Деятельность Ленина в качестве коллекционера новых технологий и патрона изобретателей стала известна даже за рубежом.
Дельцы из Америки и Европы специально приезжали в Москву, чтобы продать ту или иную технологию; иногда рецепты присылали бесплатно, как знак любезности: так, в 1921 году некий американец подарил Ленину патент на «колпачную защиту растений». Дичь и бессмыслица, как выяснилось из отзыва Наркомзема; разве что для «утонченного цветоводства и деликатесного огородничества».
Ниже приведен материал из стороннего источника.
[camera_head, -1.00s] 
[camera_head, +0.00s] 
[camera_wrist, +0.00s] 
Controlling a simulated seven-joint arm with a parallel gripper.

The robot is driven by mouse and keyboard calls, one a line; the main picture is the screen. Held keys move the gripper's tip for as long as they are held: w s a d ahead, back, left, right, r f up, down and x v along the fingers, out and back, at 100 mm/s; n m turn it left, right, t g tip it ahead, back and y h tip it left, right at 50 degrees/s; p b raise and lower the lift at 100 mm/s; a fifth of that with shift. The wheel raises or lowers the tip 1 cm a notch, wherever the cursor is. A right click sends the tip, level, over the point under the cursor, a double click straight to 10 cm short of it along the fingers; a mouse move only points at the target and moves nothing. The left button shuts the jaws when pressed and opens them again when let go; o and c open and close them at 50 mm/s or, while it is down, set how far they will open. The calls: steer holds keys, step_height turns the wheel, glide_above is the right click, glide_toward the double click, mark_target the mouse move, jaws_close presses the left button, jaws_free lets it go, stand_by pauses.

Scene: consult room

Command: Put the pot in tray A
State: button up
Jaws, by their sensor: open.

Разумеется, накапливающийся негативный опыт по этой части научил Ленина – далеко не сразу, году к 1921-му, – держать по отношению к инноваторам, чья «склонность к креативной деятельности» часто сочеталась с неуважением к технологическим стандартам и вообще соблюдению «правил», «немецким выдумкам», известную дистанцию. «Изобретатели, – сухо уведомляет Ленин Ивана Радченко, – чужие люди, но мы должны использовать их. Лучше дать им перехватить, нажить, цапнуть – но двинуть и для нас дело, имеющее исключительную важность для РСФСР». Сколько можно понять, изобретатели требовали за национализацию открытых ими «секретов» от 5 до 12 процентов стоимости производства; например, в декабре 1921-го Ленин рассматривал проект «Торфит», который позиционировался как «наш новый союзник против разрухи». (Быстро отчеканен был и слоган: «“Торфизация” – родная сестра электрификации и ее помощник».) «Специалист-любитель» открыл способ обрабатывать торф таким образом, что он становился «легче воды, тверже камня»: «можно делать дома, избы, бараки, черепицу, лодки, ульи, посуду, колеса, лопаты, игрушки». Перед тем как перейти к разговору о деньгах, изобретатели обычно напирали на то, что продукцию, произведенную по их рецептам, можно экспортировать за валюту или что «иностранцы уже пронюхали и пытались купить секрет».